### What is being asked
Identify and copy all lines of the material where the string "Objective" is found.
——
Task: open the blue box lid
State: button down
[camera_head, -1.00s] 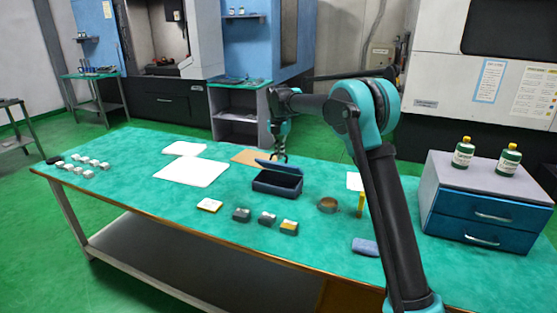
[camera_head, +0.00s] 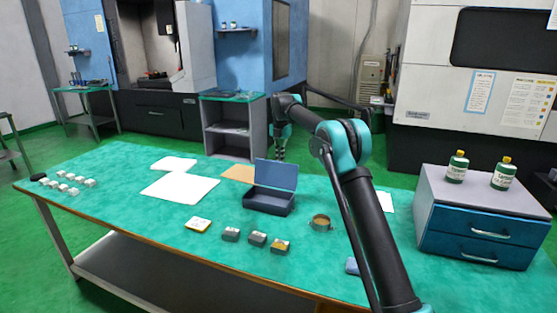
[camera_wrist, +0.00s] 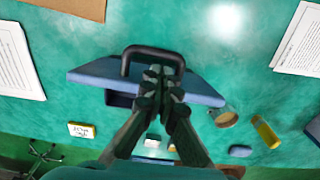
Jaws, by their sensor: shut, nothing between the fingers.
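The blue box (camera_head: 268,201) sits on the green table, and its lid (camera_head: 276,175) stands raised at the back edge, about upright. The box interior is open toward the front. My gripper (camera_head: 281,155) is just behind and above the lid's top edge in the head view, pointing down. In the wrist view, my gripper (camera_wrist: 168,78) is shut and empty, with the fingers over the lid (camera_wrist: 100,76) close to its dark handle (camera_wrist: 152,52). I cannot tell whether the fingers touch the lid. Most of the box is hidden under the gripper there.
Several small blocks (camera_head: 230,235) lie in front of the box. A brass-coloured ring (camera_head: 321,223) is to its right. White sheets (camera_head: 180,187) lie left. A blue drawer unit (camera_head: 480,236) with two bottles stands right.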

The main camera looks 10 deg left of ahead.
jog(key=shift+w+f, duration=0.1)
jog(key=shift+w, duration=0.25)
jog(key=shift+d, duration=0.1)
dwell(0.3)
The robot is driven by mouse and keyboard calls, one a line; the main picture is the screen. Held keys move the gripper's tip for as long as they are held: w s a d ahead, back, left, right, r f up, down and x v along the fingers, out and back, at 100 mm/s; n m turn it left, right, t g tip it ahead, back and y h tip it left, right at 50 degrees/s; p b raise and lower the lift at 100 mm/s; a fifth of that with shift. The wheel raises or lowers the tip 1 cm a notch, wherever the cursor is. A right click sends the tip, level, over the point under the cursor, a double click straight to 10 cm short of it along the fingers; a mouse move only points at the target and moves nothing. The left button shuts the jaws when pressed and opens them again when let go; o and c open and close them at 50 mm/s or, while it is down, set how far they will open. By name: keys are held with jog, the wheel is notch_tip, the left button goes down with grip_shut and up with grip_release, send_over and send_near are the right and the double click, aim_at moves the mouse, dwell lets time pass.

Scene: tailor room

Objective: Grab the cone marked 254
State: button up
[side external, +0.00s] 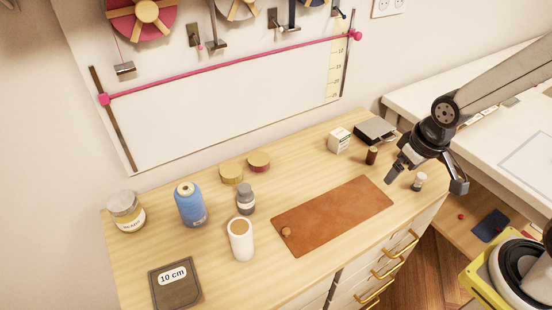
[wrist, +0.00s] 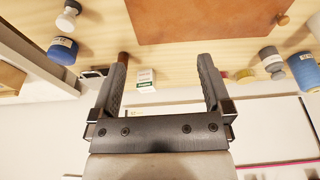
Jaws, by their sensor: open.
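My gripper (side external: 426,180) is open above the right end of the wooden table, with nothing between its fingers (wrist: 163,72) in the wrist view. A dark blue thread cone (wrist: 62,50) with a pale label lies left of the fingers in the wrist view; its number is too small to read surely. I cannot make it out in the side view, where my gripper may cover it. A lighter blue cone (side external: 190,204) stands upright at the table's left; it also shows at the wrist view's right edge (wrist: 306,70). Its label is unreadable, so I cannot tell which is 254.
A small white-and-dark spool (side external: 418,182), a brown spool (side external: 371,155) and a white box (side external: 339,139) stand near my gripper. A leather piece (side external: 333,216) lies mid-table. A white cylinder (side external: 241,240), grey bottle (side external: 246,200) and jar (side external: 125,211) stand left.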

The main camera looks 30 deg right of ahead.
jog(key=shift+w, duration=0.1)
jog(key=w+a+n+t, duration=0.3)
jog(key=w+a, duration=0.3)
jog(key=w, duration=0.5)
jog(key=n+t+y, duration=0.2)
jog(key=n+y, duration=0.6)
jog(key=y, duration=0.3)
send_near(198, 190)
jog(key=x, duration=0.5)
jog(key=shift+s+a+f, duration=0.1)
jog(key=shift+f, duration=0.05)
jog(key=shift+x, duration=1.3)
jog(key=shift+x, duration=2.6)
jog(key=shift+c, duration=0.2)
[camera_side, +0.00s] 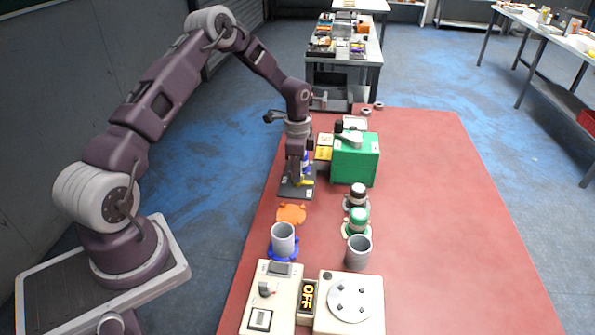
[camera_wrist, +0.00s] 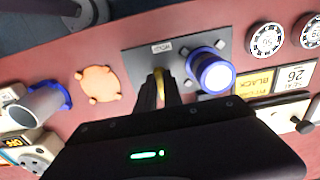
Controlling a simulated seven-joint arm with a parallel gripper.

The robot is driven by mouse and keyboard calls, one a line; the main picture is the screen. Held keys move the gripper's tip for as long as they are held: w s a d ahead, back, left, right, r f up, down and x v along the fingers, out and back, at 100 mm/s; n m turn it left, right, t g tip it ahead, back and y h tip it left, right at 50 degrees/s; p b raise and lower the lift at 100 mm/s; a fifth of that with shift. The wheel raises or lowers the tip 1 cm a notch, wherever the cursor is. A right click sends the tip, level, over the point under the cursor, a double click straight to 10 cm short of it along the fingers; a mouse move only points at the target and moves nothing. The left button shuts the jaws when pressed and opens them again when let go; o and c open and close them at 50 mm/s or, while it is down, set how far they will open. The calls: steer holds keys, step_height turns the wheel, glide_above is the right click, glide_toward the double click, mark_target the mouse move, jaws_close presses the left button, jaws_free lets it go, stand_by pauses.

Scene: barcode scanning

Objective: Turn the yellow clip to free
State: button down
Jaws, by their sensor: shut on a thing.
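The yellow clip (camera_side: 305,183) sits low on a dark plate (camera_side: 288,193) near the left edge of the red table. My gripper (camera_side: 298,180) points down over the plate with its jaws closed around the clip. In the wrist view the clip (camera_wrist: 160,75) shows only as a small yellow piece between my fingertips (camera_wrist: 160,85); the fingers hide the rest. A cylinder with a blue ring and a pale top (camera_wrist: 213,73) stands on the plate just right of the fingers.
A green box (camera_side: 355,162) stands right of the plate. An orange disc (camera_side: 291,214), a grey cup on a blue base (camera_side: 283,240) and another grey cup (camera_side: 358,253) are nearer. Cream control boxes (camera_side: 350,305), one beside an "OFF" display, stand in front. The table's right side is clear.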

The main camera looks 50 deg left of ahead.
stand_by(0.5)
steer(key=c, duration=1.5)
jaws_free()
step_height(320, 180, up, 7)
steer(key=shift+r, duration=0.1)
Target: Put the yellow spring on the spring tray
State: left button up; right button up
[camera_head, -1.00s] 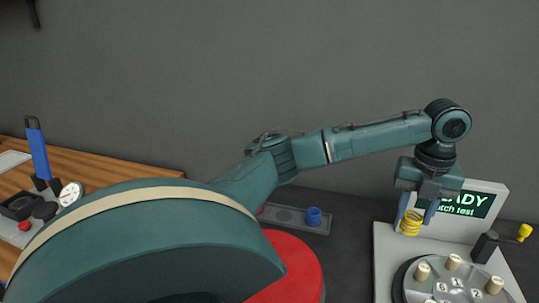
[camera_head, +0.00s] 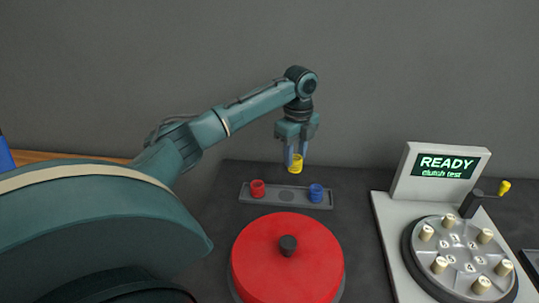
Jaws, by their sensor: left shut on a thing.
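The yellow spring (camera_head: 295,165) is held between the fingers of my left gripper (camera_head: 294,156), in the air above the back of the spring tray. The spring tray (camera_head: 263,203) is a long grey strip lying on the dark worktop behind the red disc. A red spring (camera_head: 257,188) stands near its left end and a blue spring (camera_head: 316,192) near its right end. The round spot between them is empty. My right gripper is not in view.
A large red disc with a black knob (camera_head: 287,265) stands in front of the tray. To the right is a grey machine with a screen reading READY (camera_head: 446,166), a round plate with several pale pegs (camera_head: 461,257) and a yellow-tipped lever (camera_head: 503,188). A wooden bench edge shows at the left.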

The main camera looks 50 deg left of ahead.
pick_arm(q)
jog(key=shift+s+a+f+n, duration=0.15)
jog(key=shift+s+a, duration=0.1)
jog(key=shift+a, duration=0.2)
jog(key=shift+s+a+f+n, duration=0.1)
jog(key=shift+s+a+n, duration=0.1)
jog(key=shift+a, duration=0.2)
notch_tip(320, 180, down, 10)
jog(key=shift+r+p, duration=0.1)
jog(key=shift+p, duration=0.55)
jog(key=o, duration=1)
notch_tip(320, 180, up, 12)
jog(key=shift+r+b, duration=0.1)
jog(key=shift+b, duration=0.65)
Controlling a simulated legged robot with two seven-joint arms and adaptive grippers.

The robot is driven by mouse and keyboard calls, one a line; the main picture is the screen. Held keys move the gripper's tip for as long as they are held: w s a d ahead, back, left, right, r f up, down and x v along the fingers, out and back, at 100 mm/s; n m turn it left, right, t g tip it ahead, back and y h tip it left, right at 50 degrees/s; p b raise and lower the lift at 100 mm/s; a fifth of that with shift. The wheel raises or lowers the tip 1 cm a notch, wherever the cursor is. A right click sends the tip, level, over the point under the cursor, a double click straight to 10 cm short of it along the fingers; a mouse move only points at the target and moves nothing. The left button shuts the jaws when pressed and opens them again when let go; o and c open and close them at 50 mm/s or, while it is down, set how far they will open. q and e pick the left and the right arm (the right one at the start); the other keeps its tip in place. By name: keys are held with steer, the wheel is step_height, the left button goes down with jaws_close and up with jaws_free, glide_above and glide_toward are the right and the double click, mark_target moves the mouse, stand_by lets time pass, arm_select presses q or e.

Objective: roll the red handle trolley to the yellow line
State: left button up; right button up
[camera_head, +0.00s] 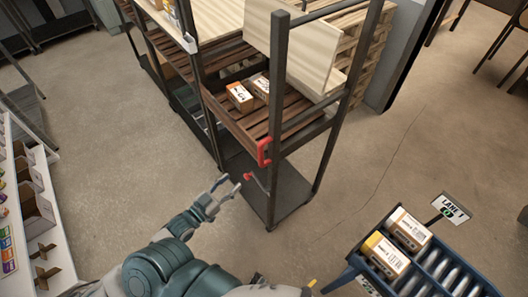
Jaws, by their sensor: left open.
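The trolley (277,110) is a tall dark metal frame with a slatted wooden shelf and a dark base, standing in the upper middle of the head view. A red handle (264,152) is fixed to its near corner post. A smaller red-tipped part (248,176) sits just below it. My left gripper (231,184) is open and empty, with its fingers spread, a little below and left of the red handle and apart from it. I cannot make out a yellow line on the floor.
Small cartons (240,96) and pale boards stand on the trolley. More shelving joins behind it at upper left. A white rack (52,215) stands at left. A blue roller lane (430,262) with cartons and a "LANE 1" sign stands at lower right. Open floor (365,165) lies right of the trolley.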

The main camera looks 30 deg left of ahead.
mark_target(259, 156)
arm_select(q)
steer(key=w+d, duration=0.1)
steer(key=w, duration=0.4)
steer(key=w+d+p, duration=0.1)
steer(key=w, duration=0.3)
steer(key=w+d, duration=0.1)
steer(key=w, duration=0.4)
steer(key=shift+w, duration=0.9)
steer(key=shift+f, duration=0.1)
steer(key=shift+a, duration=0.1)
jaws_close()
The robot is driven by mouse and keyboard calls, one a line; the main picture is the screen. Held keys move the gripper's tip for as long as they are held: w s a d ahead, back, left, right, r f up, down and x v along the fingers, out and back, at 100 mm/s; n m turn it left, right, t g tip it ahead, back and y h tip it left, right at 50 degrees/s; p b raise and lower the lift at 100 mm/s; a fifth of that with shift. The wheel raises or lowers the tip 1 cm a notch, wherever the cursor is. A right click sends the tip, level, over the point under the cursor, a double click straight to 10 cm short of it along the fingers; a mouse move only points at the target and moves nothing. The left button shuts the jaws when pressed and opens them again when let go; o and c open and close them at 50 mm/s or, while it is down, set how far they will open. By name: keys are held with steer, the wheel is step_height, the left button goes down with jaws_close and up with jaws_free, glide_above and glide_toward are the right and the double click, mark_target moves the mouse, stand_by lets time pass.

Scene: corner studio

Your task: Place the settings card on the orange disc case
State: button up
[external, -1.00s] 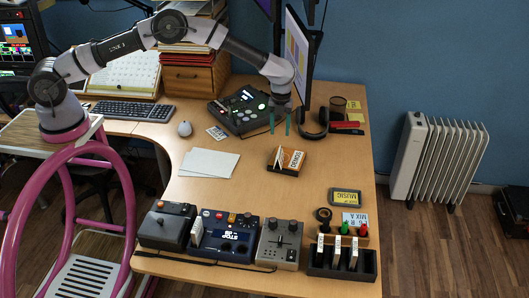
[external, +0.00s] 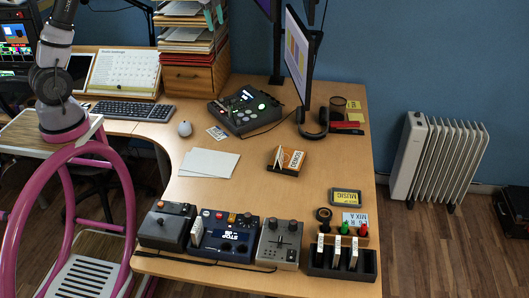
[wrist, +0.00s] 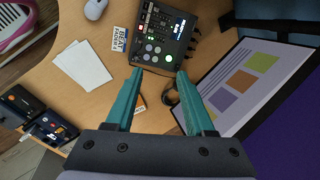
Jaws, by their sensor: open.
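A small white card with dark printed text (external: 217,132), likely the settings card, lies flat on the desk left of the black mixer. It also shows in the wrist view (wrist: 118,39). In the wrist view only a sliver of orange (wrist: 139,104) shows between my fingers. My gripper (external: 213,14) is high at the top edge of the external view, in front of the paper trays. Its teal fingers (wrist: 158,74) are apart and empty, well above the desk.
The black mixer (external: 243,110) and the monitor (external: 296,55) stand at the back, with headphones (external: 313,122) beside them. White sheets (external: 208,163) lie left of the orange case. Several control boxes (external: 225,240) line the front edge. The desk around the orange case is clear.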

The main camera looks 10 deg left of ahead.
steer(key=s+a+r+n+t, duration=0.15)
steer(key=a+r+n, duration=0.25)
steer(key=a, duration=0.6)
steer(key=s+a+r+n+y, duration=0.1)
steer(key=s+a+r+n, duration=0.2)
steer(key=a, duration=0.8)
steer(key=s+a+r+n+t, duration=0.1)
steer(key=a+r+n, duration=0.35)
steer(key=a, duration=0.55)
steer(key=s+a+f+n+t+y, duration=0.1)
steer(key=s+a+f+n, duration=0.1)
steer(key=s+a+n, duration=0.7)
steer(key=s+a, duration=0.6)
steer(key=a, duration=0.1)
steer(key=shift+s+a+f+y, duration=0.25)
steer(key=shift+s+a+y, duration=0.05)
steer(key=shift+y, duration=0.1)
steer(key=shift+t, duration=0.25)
——
### Output for this exercise
Objective: Grab the cone marked 254
Objective: Turn the yellow clip to free
Objective: roll the red handle trolley to the yellow line

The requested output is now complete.